Take care and all the best.
The Best Indonesian Sweet Soy Chicken – Ayam Kecap
- Mixing bowls.
- Large frying pan
- Slotted spoon
- 1 ¾ pounds chicken. Boneless or with bones. Cut in pieces.
- 3 tablespoons tamarind juice
- 1 teaspoon salt for the marinade.
- 2 onion medium size. Sliced
- 2 cloves garlic Finely sliced
- 2 red or green chilli Sliced diagonally
- 1/2 teaspoon coarse black pepper
- 1/3 cup Indonesian sweet soy sauce see the note.
- Cooking oil.
- Marinade the chicken with tamarind juice and salt. Pierce the meat by using a skewer or fork. Set aside and leave it to rest for about half an hour.
- When you’re ready to cook, heat the oil on a wok or frying pan. And start deep-frying or steam-frying the chicken. For the latter one, you heat two tablespoons of oil on a frying pan and fry the chicken pieces until they turn opaque. Then turn the heat down and put the lid on the pan to steam-cook the poultry.
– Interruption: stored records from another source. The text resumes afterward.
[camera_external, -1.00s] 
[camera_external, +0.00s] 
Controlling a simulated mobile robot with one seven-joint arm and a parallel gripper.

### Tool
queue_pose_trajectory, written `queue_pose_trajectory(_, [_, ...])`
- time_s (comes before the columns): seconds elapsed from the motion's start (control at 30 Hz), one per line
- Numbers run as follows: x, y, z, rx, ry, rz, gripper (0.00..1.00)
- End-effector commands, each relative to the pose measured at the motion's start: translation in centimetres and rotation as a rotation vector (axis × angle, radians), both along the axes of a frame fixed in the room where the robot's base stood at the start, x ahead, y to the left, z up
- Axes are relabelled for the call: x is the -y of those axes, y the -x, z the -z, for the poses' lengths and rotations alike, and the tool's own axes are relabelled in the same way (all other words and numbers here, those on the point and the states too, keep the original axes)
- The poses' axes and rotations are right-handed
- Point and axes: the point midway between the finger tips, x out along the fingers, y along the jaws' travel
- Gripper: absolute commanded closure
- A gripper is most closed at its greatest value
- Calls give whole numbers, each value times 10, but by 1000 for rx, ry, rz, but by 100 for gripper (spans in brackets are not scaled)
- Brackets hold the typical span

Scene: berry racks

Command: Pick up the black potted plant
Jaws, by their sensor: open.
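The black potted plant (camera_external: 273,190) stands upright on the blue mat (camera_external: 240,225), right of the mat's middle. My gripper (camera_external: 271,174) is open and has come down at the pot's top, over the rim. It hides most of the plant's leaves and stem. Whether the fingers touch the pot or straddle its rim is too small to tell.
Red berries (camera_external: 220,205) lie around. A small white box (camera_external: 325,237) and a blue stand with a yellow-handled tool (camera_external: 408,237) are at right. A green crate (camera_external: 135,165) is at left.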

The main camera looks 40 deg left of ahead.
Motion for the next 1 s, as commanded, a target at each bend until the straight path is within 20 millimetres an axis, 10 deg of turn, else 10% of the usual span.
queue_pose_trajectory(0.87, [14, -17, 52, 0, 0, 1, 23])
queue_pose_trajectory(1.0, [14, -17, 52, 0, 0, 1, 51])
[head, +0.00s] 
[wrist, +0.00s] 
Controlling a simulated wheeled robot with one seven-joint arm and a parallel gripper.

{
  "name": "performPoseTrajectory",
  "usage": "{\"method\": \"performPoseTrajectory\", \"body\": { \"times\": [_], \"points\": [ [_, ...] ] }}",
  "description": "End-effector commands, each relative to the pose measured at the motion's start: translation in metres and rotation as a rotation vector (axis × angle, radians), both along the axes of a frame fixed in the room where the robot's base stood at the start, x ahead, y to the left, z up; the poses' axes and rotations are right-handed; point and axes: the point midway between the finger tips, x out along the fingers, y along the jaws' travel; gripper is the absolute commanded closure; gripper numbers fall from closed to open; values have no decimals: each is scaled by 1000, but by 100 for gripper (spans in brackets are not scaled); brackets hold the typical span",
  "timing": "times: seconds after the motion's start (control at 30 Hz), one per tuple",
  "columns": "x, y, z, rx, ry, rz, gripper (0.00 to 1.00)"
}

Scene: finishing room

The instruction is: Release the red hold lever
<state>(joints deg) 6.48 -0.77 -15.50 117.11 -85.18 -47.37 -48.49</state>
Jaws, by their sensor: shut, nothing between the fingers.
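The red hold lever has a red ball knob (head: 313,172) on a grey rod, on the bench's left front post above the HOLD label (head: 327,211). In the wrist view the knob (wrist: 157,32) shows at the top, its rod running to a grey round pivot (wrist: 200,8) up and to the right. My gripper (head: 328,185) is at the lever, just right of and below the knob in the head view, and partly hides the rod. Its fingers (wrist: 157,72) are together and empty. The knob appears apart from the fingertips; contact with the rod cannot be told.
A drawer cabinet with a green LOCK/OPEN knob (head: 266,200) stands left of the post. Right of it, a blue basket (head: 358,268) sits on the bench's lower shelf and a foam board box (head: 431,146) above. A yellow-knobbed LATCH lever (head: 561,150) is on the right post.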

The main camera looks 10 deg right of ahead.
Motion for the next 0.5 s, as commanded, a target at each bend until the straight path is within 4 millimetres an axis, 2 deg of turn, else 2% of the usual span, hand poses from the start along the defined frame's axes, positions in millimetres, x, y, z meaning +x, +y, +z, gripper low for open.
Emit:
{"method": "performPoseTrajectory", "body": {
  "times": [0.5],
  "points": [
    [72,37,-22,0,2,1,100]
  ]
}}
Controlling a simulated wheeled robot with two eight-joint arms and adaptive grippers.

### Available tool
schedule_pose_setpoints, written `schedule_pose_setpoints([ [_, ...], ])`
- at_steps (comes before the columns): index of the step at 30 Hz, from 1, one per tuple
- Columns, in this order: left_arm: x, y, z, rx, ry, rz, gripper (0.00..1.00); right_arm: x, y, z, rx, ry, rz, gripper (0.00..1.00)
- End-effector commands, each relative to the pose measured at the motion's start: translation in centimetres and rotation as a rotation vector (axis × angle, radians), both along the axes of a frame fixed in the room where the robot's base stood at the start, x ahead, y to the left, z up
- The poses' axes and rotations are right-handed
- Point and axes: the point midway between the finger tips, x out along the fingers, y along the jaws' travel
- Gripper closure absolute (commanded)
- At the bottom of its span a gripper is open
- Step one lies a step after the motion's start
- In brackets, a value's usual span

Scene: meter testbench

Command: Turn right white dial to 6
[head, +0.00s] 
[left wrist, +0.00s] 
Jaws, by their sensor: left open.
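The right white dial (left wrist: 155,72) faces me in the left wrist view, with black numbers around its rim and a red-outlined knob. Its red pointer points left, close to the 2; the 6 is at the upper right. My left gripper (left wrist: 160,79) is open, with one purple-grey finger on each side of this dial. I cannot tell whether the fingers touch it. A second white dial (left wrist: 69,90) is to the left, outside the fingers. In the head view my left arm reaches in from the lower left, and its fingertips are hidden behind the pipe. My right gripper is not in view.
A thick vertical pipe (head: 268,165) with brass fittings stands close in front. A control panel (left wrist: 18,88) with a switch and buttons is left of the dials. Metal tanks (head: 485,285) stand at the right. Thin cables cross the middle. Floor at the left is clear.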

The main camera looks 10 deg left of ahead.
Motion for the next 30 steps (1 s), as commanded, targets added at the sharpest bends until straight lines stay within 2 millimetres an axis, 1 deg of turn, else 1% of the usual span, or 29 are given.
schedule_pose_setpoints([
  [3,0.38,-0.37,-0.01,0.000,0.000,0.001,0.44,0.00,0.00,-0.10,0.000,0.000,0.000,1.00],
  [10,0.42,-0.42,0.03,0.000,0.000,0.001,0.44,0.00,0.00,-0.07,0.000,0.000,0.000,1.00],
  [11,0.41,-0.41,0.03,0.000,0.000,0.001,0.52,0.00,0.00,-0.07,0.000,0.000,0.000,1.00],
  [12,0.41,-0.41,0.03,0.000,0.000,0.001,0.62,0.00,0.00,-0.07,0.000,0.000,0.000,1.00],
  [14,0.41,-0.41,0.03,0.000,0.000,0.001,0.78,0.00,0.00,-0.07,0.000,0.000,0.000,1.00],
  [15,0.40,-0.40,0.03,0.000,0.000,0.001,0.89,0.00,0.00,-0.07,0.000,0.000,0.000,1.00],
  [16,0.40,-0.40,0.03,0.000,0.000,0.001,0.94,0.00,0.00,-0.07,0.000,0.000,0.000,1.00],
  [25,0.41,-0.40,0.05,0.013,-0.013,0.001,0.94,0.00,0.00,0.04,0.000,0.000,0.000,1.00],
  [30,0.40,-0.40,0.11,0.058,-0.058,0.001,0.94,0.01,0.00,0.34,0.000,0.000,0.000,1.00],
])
- If you use boneless chicken, it will normally take about 12-15 minutes to deep-fry. If you use chicken with bone, it may take slightly longer. Around 20-25 minutes. Set aside.
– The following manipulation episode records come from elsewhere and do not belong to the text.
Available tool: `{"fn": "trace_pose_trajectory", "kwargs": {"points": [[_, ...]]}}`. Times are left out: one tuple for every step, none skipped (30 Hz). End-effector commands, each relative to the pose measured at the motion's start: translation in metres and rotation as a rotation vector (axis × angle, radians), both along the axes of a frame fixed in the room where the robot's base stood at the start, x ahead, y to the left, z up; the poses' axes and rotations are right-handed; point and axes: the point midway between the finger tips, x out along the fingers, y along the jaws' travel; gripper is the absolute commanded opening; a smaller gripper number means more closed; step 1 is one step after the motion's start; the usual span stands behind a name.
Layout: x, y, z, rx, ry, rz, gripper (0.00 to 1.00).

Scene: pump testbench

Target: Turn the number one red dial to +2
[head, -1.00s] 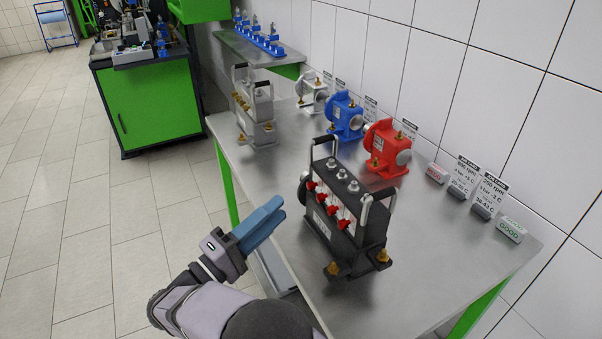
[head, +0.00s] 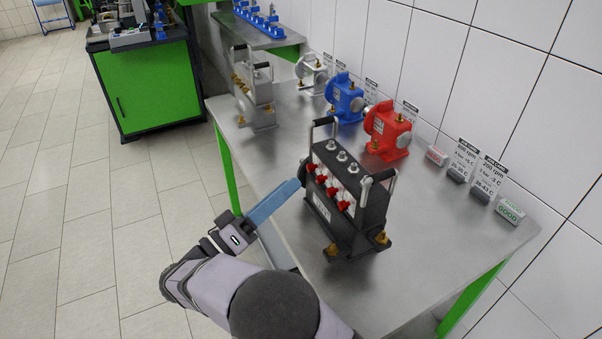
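I cannot tell whether the tips touch anything. The fingers line up in this view, so any gap between them is hidden. All the dials appear to be in place on the block.
Red (head: 388,130), blue (head: 345,97) and white (head: 312,73) pumps stand along the wall. A grey metal block (head: 253,95) stands at the table's far left. Small labelled cards and a green "GOOD" block (head: 510,211) are at right. The table's front right is clear.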

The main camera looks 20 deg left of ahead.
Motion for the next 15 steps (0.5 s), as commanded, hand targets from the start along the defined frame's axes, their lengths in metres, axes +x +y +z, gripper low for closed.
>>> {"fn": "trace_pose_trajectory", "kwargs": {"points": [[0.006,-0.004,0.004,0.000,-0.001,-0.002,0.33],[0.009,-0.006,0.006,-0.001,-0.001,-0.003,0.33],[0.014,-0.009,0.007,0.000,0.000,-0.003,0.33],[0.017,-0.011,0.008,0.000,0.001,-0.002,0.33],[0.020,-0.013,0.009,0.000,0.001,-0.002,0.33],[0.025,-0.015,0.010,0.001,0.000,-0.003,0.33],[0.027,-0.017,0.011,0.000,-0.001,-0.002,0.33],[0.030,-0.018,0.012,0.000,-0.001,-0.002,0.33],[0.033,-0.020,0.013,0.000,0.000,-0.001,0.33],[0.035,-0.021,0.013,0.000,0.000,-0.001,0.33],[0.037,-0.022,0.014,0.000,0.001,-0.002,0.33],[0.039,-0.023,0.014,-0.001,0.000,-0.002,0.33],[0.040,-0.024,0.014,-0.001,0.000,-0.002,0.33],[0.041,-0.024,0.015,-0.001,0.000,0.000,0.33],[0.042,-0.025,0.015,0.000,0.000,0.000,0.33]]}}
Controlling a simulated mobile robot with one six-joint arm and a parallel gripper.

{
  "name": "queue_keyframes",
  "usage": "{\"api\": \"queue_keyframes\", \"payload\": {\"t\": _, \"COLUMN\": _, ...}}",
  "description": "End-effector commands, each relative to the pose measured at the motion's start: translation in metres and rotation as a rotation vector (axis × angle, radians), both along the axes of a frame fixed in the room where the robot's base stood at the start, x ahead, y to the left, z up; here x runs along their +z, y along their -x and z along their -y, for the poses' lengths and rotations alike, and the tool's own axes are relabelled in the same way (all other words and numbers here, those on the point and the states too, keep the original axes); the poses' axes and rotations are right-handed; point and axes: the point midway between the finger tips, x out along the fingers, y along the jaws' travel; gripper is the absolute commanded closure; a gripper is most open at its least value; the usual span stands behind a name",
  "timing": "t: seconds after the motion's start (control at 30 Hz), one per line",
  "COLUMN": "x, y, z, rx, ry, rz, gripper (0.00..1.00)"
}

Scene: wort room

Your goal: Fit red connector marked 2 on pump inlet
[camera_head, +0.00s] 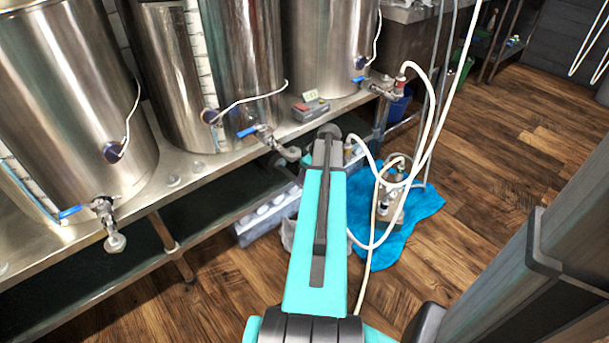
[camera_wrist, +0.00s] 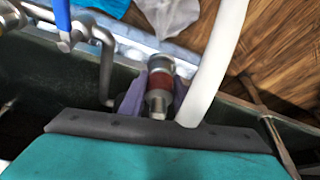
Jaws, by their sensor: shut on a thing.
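My gripper (camera_wrist: 158,84) is shut on a metal connector with a red band (camera_wrist: 160,82), held between its two purple fingers in the wrist view. No number can be read on it. In the head view my arm hides most of the gripper; a connector end (camera_head: 348,148) shows just right of the arm, by a white hose. The pump (camera_head: 388,205) stands on a blue cloth (camera_head: 425,200) on the floor, right of my arm, apart from my gripper. White hoses partly cover it, and I cannot tell which port is the inlet.
Steel kettles (camera_head: 225,70) with blue-handled valves (camera_head: 262,130) stand on a metal bench (camera_head: 200,165) at left. Another red-banded connector (camera_head: 400,84) is at the right kettle's valve. A white hose (camera_wrist: 218,65) passes close right of my gripper. Wooden floor (camera_head: 490,150) is clear at right.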

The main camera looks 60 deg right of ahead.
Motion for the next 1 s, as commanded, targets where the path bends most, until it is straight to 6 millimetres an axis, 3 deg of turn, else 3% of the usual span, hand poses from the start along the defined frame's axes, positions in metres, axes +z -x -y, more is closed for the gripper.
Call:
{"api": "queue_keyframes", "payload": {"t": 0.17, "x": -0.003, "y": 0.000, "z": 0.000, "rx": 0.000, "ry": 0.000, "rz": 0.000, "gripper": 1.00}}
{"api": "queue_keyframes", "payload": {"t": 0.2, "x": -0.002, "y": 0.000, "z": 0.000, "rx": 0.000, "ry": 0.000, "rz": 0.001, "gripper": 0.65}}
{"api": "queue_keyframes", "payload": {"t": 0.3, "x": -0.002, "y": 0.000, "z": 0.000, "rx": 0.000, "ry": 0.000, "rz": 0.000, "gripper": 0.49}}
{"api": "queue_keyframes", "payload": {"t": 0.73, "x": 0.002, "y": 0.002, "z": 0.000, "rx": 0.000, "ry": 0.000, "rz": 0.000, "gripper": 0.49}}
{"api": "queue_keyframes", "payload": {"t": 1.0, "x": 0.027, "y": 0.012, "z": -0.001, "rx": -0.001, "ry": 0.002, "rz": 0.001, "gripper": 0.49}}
- Then, fry the onions in a pan with 4-5 tablespoons of cooking oil until it’s light golden in colour. Add in the sliced garlic and chillies. Continue to fry for about 3 minutes before you put the sweet soy sauce, black pepper and salt in.
- Cook further about 3-5 minutes until you see the sauce bubbling. Lastly, add in the fried chicken. Stir until all the meat coated with soy sauce. Let it cook and simmer for about 3 minutes before you turn the heat off.
- I normally multi-task things to save time. So, I would prepare the chicken first. When I start frying it, I will then get the sauce ready. Usually, the fried chicken will be ready at the same time the soy sauce is ready.
- If you can not get Kecap Manis, you can mix ¼ cup of dark soy sauce and 3 tablespoons of honey or dark soft brown sugar/ dark muscovado sugar.
Nutritional info in this recipe is only estimate using online calculator. You should refer to it as a guide only. Please verify with your own data if you seek an accurate info.